### Given instruction
Every line below is to be quoted exactly, with nothing added or dropped.

### Source excerpt
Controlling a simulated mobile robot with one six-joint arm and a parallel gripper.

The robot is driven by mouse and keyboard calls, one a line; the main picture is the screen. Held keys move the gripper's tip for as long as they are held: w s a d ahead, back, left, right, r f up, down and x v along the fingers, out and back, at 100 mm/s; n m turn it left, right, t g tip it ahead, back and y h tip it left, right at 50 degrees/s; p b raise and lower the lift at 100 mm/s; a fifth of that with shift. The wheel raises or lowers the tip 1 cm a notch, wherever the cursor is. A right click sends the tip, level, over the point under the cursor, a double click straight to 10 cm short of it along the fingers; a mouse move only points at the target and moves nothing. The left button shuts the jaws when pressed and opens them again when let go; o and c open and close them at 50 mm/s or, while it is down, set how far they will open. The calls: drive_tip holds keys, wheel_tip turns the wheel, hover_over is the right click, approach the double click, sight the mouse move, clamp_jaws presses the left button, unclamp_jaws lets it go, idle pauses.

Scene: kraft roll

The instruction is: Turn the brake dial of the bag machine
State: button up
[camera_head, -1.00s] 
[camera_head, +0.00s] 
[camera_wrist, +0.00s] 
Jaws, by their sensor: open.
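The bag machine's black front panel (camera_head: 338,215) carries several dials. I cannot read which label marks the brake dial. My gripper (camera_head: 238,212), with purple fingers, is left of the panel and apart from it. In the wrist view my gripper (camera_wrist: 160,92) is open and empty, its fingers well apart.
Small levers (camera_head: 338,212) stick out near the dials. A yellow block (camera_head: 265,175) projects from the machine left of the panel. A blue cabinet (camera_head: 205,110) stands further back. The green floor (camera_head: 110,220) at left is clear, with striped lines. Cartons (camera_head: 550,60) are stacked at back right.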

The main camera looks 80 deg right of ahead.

### Response to the task
Controlling a simulated mobile robot with one six-joint arm and a parallel gripper.

The robot is driven by mouse and keyboard calls, one a line; the main picture is the screen. Held keys move the gripper's tip for as long as they are held: w s a d ahead, back, left, right, r f up, down and x v along the fingers, out and back, at 100 mm/s; n m turn it left, right, t g tip it ahead, back and y h tip it left, right at 50 degrees/s; p b raise and lower the lift at 100 mm/s; a fifth of that with shift. The wheel raises or lowers the tip 1 cm a notch, wherever the cursor is. A right click sends the tip, level, over the point under the cursor, a double click straight to 10 cm short of it along the fingers; a mouse move only points at the target and moves nothing. The left button shuts the jaws when pressed and opens them again when let go; o and c open and close them at 50 mm/s or, while it is down, set how far they will open. The calls: drive_tip holds keys, wheel_tip turns the wheel, hover_over is the right click, approach the double click, sight the mouse move, clamp_jaws presses the left button, unclamp_jaws lets it go, idle pauses.

Scene: kraft roll

The instruction is: Turn the brake dial of the bag machine
State: button up
[camera_head, -1.00s] 
[camera_head, +0.00s] 
[camera_wrist, +0.00s] 
Jaws, by their sensor: open.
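The bag machine's black front panel (camera_head: 338,215) carries several dials. I cannot read which label marks the brake dial. My gripper (camera_head: 238,212), with purple fingers, is left of the panel and apart from it. In the wrist view my gripper (camera_wrist: 160,92) is open and empty, its fingers well apart.
Small levers (camera_head: 338,212) stick out near the dials. A yellow block (camera_head: 265,175) projects from the machine left of the panel. A blue cabinet (camera_head: 205,110) stands further back. The green floor (camera_head: 110,220) at left is clear, with striped lines. Cartons (camera_head: 550,60) are stacked at back right.

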The main camera looks 80 deg right of ahead.

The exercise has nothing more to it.